** Directions **
Write out the listing below in full and exactly, leaving out every picture.

** Recorded information **
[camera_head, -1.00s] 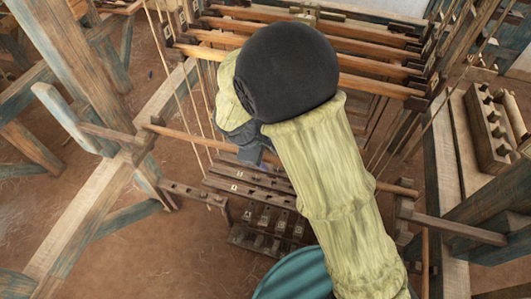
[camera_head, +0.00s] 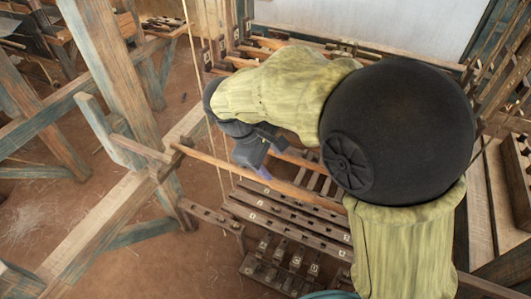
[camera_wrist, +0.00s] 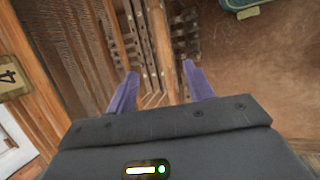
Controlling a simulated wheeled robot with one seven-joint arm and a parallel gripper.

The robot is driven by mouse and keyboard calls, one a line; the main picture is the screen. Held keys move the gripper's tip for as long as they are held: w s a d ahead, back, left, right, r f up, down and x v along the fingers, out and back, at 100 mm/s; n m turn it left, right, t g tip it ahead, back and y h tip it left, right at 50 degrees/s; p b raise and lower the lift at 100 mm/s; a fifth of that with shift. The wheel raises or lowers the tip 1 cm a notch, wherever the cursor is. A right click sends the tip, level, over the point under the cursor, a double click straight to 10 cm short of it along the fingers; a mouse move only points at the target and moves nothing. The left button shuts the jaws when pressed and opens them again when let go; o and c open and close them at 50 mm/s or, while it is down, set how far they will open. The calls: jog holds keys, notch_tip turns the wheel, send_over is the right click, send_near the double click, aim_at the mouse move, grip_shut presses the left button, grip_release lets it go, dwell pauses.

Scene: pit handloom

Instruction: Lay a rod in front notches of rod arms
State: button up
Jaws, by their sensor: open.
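A long, light-brown wooden rod (camera_head: 225,171) slants across the loom frame, its left end resting at the end of the left rod arm (camera_head: 140,147). Its right part runs behind my arm, so the right rod arm is hidden. I cannot tell which notch holds the left end. My gripper (camera_head: 262,172) points down at the rod's middle stretch, its fingertips close to it. In the wrist view the two purple fingers (camera_wrist: 160,84) are apart, with a brown bar (camera_wrist: 162,45), apparently the rod, running between them. I cannot tell whether they touch it.
Dark treadles (camera_head: 290,215) with numbered tags lie below the rod. Thick posts and beams (camera_head: 112,70) stand at the left. Hanging cords (camera_head: 205,100) drop near the gripper. Earth floor (camera_head: 180,265) is open at lower left.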

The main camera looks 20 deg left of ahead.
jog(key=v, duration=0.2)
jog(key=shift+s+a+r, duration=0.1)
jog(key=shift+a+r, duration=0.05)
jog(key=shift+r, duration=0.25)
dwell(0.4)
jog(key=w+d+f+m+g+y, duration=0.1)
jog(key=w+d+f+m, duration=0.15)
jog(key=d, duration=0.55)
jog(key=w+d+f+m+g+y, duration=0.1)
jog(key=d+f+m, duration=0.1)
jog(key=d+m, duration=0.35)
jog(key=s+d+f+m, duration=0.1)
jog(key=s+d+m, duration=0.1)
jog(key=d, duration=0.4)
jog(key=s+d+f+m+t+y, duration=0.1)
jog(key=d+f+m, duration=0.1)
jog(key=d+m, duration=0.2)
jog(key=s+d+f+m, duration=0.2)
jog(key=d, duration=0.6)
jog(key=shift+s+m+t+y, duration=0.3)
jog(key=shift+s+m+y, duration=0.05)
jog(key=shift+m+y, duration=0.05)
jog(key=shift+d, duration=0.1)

** Finished exercise **
[camera_head, -1.00s] 
[camera_head, +0.00s] 
[camera_wrist, +0.00s] 
Controlling a simulated wheeled robot with one seven-joint arm and a parallel gripper.

The robot is driven by mouse and keyboard calls, one a line; the main picture is the screen. Held keys move the gripper's tip for as long as they are held: w s a d ahead, back, left, right, r f up, down and x v along the fingers, out and back, at 100 mm/s; n m turn it left, right, t g tip it ahead, back and y h tip it left, right at 50 degrees/s; p b raise and lower the lift at 100 mm/s; a fifth of that with shift. The wheel raises or lowers the tip 1 cm a notch, wherever the cursor is. A right click sends the tip, level, over the point under the cursor, a double click straight to 10 cm short of it along the fingers; a mouse move only points at the target and moves nothing. The left button shuts the jaws when pressed and opens them again when let go; o and c open and close them at 50 mm/s or, while it is down, set how far they will open. The calls: jog holds keys, notch_tip turns the wheel, send_over is the right click, send_near the double click, aim_at the mouse move, grip_shut presses the left button, grip_release lets it go, dwell pauses.

Scene: pit handloom

Instruction: Lay a rod in front notches of rod arms
State: button up
Jaws, by their sensor: open.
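A long, light-brown wooden rod (camera_head: 225,171) slants across the loom frame, its left end resting at the end of the left rod arm (camera_head: 140,147). Its right part runs behind my arm, so the right rod arm is hidden. I cannot tell which notch holds the left end. My gripper (camera_head: 262,172) points down at the rod's middle stretch, its fingertips close to it. In the wrist view the two purple fingers (camera_wrist: 160,84) are apart, with a brown bar (camera_wrist: 162,45), apparently the rod, running between them. I cannot tell whether they touch it.
Dark treadles (camera_head: 290,215) with numbered tags lie below the rod. Thick posts and beams (camera_head: 112,70) stand at the left. Hanging cords (camera_head: 205,100) drop near the gripper. Earth floor (camera_head: 180,265) is open at lower left.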

The main camera looks 20 deg left of ahead.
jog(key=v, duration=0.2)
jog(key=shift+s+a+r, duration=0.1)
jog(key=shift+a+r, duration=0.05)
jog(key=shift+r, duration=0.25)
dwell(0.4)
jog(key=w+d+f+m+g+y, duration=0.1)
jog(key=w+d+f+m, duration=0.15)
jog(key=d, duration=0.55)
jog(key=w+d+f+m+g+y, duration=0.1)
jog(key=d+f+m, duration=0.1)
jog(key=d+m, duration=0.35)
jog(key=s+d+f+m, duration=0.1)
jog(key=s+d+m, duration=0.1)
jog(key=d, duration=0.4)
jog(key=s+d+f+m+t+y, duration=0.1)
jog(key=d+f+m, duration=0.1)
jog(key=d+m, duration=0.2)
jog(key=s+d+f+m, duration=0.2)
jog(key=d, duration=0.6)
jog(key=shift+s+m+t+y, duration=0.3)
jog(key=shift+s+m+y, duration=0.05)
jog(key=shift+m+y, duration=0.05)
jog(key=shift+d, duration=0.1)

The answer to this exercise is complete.